Если эти названия и другие образования от тех же основ находили
применение в эпоху устава и полуустава, то с появлением беглой скорописи
оснований для их употребления стало еще больше. Не случайно в народном
эпосе эпитет скорописчатый оказался популярным. Вспомним: былинный Василий Буслаев писал ярлыки скорописчаты. В старинной письменности отмечено и образование борзописечьский.
Все мы, носители русского языка, пользуемся
скорописью, только современной, причем пишем быстрее, проворнее наших
далеких предшественников: современное русское письмо, как правило,
является связным (индивидуальные отклонения не в счет), тогда как в
прежней скорописи связное начертание букв было непоследовательным.

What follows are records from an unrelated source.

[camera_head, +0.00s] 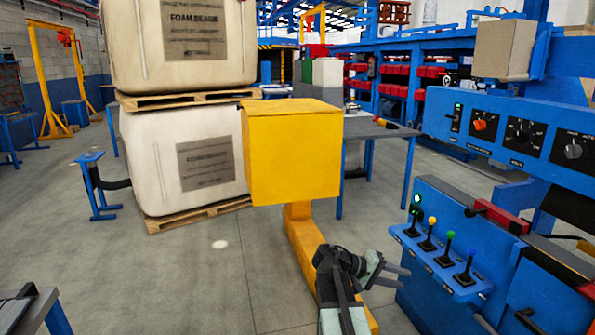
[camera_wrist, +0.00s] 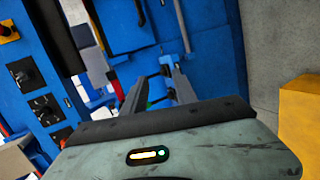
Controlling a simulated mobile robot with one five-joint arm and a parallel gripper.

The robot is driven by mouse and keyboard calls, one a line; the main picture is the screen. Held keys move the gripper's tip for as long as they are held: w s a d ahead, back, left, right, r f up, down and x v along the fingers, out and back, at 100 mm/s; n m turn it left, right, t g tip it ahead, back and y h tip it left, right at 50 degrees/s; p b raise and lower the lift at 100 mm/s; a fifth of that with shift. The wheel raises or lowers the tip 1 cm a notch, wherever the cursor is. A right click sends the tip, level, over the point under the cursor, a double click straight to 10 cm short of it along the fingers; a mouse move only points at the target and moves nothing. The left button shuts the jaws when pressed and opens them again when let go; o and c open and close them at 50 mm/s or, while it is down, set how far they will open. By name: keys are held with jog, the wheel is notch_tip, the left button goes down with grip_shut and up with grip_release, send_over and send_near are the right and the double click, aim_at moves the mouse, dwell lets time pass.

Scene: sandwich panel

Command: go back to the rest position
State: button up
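My gripper (camera_head: 402,277) is at the lower middle of the head view, just left of the blue machine's lever shelf (camera_head: 440,262). Its two fingers point right, towards the machine. In the wrist view the fingers (camera_wrist: 158,90) stand apart with nothing held between them. A green bit shows beyond them there; I cannot tell what it is. Several levers with coloured knobs stand on the shelf, among them a yellow one (camera_head: 432,221) and a blue one (camera_head: 472,252). The blue control panel (camera_head: 500,135) above carries an orange knob (camera_head: 480,125) and black dials.
A yellow box on a post (camera_head: 292,155) stands left of my arm. Wrapped foam bales (camera_head: 185,160) on pallets stand behind it. A grey table (camera_head: 375,130) is behind the box. A table corner (camera_head: 25,305) shows at lower left. The floor (camera_head: 190,280) between is clear.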

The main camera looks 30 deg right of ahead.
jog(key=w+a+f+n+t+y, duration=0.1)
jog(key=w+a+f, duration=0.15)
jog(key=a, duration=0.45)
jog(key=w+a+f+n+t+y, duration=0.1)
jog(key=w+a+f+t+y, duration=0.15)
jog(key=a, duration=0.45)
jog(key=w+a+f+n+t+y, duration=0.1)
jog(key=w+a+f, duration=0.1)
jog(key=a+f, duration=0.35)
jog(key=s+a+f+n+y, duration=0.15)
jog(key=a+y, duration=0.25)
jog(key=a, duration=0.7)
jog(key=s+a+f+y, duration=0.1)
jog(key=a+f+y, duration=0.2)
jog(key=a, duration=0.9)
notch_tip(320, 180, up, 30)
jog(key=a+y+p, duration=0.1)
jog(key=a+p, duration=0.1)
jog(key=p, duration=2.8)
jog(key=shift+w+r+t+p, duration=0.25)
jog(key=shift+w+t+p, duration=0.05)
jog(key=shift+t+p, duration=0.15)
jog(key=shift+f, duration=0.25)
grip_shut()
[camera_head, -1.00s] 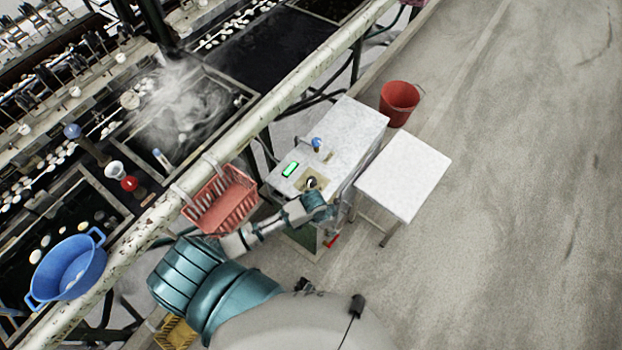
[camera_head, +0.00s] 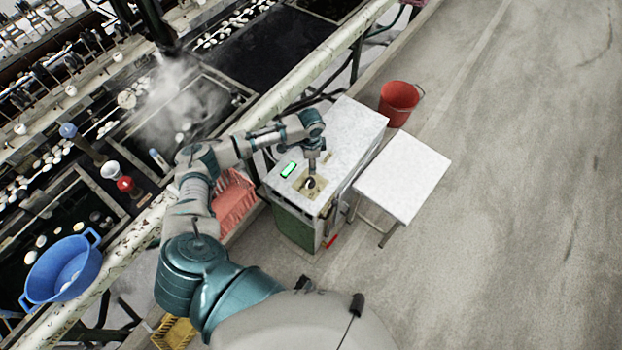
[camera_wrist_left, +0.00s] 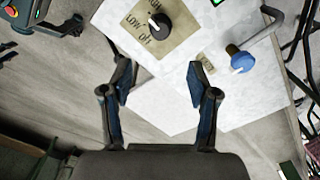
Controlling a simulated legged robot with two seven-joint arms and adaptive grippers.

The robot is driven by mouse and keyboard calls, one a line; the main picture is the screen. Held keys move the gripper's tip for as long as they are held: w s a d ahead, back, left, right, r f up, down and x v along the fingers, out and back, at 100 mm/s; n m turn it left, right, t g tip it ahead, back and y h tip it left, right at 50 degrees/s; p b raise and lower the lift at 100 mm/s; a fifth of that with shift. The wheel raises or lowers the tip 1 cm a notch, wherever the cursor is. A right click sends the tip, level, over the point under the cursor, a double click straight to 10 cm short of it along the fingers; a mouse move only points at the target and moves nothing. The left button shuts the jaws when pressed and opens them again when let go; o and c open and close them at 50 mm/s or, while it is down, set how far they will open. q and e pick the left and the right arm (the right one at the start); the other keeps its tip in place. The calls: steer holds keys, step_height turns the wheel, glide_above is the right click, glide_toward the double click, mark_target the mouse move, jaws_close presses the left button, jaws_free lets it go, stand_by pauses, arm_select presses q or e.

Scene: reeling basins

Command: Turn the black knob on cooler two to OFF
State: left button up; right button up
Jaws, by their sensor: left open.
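The cooler (camera_head: 350,134) is a cabinet with a pale speckled top and a green front. Its black knob (camera_head: 309,183) sits on a tan plate (camera_head: 315,195). In the left wrist view the knob (camera_wrist_left: 159,26) is at the top centre, and the plate (camera_wrist_left: 178,44) reads LOW and OFF beside it. The knob carries a white mark; I cannot tell exactly where it points. My left gripper (camera_wrist_left: 158,80) is open and empty, its fingers apart, with the knob beyond the fingertips. In the head view the left gripper (camera_head: 314,160) hangs just above the knob.
A blue-capped tap (camera_wrist_left: 242,62) with a bent pipe stands on the cooler top. A green display (camera_head: 288,170) is beside the plate. A white stool (camera_head: 403,178) and red bucket (camera_head: 399,103) stand right. A red basket (camera_head: 236,205) is left, below my arm. The floor at right is clear.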

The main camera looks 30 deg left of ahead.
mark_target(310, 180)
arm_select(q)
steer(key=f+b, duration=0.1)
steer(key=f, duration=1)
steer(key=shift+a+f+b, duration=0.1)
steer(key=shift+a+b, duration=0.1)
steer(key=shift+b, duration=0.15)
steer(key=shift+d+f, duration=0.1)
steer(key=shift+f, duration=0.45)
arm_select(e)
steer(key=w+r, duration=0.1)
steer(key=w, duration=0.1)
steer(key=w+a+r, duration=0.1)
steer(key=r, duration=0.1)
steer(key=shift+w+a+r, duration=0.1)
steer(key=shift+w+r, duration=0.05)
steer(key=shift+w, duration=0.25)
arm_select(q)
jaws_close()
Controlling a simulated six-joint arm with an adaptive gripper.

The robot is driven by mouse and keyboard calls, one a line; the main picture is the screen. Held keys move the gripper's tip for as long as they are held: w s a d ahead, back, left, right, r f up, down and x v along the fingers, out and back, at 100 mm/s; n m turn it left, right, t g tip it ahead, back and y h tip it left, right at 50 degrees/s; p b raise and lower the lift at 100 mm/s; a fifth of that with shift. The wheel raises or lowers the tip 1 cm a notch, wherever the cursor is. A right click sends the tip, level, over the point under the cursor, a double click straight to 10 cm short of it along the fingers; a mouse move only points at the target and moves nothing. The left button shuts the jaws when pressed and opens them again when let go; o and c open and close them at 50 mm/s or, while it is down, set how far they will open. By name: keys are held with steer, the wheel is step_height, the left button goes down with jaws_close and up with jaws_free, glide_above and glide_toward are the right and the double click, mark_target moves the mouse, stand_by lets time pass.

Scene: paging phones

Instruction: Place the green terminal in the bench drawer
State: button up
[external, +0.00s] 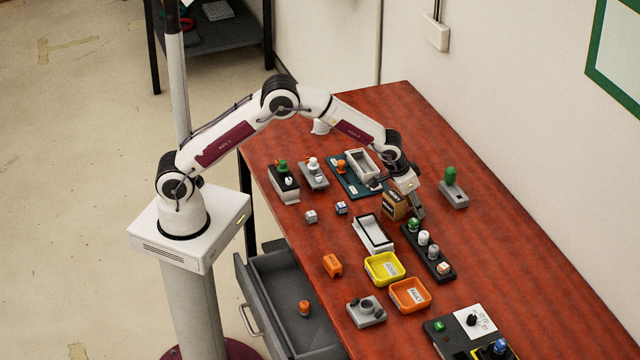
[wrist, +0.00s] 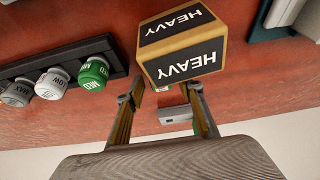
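I cannot tell for certain which green piece is the terminal. A green upright piece (external: 450,176) stands on a grey base (external: 454,194) at the right of the table. A green-topped piece (external: 283,166) sits on a black and white unit at the left. A green MED cap (external: 413,225) stands in a dark rack; it also shows in the wrist view (wrist: 93,73). The bench drawer (external: 285,285) is pulled out at the table's left side, with an orange piece (external: 305,308) inside. My gripper (external: 418,212) is open and empty beside the HEAVY box; its fingers show spread in the wrist view (wrist: 164,108).
The HEAVY box (wrist: 183,46) is close beside my fingers. The dark rack (external: 428,252) stands just in front. A yellow tray (external: 384,268), an orange tray (external: 410,295) and a white tray (external: 373,234) lie toward the drawer.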

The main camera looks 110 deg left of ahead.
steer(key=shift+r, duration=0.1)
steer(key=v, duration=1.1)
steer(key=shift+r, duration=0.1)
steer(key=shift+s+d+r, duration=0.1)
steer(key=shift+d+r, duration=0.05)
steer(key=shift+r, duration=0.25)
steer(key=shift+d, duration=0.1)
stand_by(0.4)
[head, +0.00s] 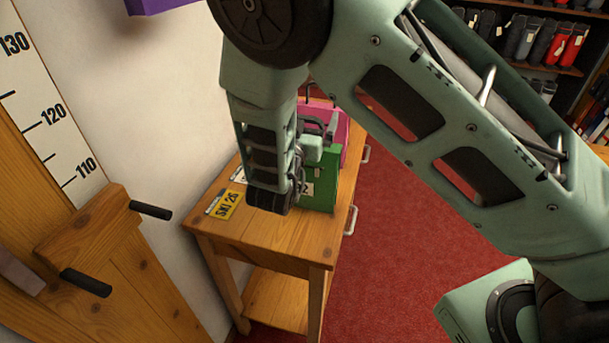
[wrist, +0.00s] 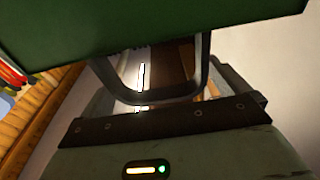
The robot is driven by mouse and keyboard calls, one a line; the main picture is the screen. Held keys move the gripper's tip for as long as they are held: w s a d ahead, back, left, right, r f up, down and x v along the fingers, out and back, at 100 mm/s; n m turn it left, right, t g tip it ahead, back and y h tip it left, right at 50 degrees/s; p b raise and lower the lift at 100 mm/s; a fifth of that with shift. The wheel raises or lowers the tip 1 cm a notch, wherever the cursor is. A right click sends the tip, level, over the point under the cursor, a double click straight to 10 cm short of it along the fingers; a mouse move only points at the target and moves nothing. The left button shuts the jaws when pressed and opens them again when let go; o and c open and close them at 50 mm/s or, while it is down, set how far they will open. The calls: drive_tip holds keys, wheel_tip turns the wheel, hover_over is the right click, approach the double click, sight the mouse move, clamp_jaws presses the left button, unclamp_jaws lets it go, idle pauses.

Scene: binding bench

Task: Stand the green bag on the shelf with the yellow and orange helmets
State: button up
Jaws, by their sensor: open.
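The green bag (head: 322,182) stands upright on a small wooden table, partly hidden behind my arm. My gripper (head: 318,132) is open at the top of the bag, by its handle. In the wrist view the green bag (wrist: 150,25) fills the top, and its dark loop handle (wrist: 205,80) reaches toward the gripper's dark-edged part. I cannot tell whether the handle lies between the jaws. The yellow and orange helmets are not in view.
A pink bag (head: 342,130) stands right behind the green one. The wooden table (head: 265,235) has a yellow label (head: 227,205) on top. A wall and a height board with black pegs (head: 150,210) are at left. Shelves (head: 560,70) with dark and red items stand far right; red carpet between is clear.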

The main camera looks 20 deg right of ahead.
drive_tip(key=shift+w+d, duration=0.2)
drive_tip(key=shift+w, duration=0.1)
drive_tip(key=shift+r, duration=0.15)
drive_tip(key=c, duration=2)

Несмотря на то, что современники пишут быстрее древних писцов, никому не
приходит в голову звать их скорописцами, как нарекали в старину
грамотеев-профессионалов. Дело в том, что былая скоропись в сравнении с
уставом и полууставом — действительно беглое, ускоренное письмо. А
современную скоропись сравнивать не с чем: у нас нет разновидности
письма вроде устава и полуустава. К тому же и профессия писца, который
переписывал книги, а в более поздние времена — казенные бумаги, как
бедный Акакий Акакиевич из гоголевской «Шинели», задолго до наших дней
отмерла. Было предано забвению и самое слово писец. Поэтому и слово скорописец, естественно, утратилось. Однако слово борзописец не разделило судьбы скорописца и, претерпев семантическое изменение, осталось в русском языке. Для этого были свои причины.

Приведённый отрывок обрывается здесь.